La supériorité pratique des grandes religions chrétiennes, c'est qu'elles doraient pas la pilule. Elles essayaient pas d'étourdir, elles cherchaient pas l'électeur, elles sentaient pas le besoin de plaire, elles tortillaient pas du panier. Elles saisissaient l'Homme au berceau et lui cassaient le morceau d'autor. Elles le rancardaient sans ambages :

" Toi petit putricule informe, tu seras jamais qu'une ordure ... de naissance tu n'es que merde ... est-ce que tu m'entends ? ... c'est l'évidence même, c'est le principe de tout ! Cependant, peut-être ... peut-être ... en y regardant de tout près ... que t'as encore une petite chance de te faire un peu pardonner d'être comme ça tellement immonde, excrémentiel, incroyable ... c'est de faire bonne mine à toutes les peines, épreuves, misères et tortures de ta brève ou longue existence. Dans la parfaite humilité ... La vie, vache, n'est qu'une âpre épreuve ! T'essoufle pas ! Cherche pas midi à quatorze heures ! Sauve ton âme, c'est déjà joli ! Peut-être qu'à la fin du calvaire, si t'es extrêmement régulier, un héros, de " fermer ta gueule ", tu claboteras dans les principes ... mais c'est pas certain ... un petit poil moins putride à la crevaison qu'en naissant ... et quand tu verseras dans la nuit plus respirable qu'à l'aurore ... mais te monte pas la bourriche ! C'est bien tout ! ... fais gaffe ! Spécule pas sur des grandes choses ! Pour un étron c'est le maximum !  ... "

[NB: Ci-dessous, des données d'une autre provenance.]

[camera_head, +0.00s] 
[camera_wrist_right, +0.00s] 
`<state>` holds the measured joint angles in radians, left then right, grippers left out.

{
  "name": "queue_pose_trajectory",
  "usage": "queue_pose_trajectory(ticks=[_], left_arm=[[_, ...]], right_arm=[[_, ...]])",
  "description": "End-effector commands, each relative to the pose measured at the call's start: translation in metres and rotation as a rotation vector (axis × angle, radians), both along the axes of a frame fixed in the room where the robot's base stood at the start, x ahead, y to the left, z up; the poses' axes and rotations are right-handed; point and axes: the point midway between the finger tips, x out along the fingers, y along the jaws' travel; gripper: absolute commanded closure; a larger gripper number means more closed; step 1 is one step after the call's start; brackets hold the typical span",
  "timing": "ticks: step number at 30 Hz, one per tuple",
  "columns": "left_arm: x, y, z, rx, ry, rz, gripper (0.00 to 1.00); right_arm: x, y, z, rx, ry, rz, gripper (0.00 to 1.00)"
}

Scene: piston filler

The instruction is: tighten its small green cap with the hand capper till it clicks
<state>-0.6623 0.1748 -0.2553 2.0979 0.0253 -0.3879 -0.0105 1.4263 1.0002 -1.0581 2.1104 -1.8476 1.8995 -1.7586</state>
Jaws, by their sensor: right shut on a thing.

Ça ! c'était sérieusement causé ! Par des vrais pères de l'Église ! Qui connaissaient leur ustensile ! qui se miroitaient pas d'illusions !

La grande prétention au bonheur, voilà l'énorme imposture ! C'est elle qui complique toute la vie ! Qui rend les gens si venimeux, crapules, imbuvables. Y a pas de bonheur dans l'existence, y a que des malheurs plus ou moins grands, plus ou moins tardifs, éclatants, secrets, différés, sournois ...

" C'est avec les gens heureux qu'on fait les meilleurs damnés. "

Le principe du diable tient bon. Il avait raison comme toujours en braquant l'Homme sur la matière. Ça n'a pas traîné. En deux siècles, tout fou d'orgueil, dilaté par la mécanique, il est devenu impossible. Tel nous le voyons aujourd'hui, hagard, saturé, ivrogne d'alcool, de gazoline, défiant, prétentieux, l'univers avec un pouvoir en secondes ! Éberlué, démesuré, irrémédiable, mouton et taureau mélangé, hyène aussi. Charmant. Le moindre obstrué trou du cul, se voit Jupiter dans la glace. Voilà le grand miracle moderne. Une faculté gigantesque, cosmique. L'envie tient la planète en rage, en tétanos, en surfusion. Le contraire de ce qu'on voulait arrive forcément. Tout créateur au premier mot se trouve à présent écrasé de haines,  concassé, vaporisé. Le monde entier tourne critique, donc effroyablement médiocre. Critique collective, torve, larbine, bouchée, esclave absolue.

Auteur: Céline Louis-Ferdinand

Info: Mea Culpa (1936)

[ sincère ] [ démystifiant ] [ désillusionnant ]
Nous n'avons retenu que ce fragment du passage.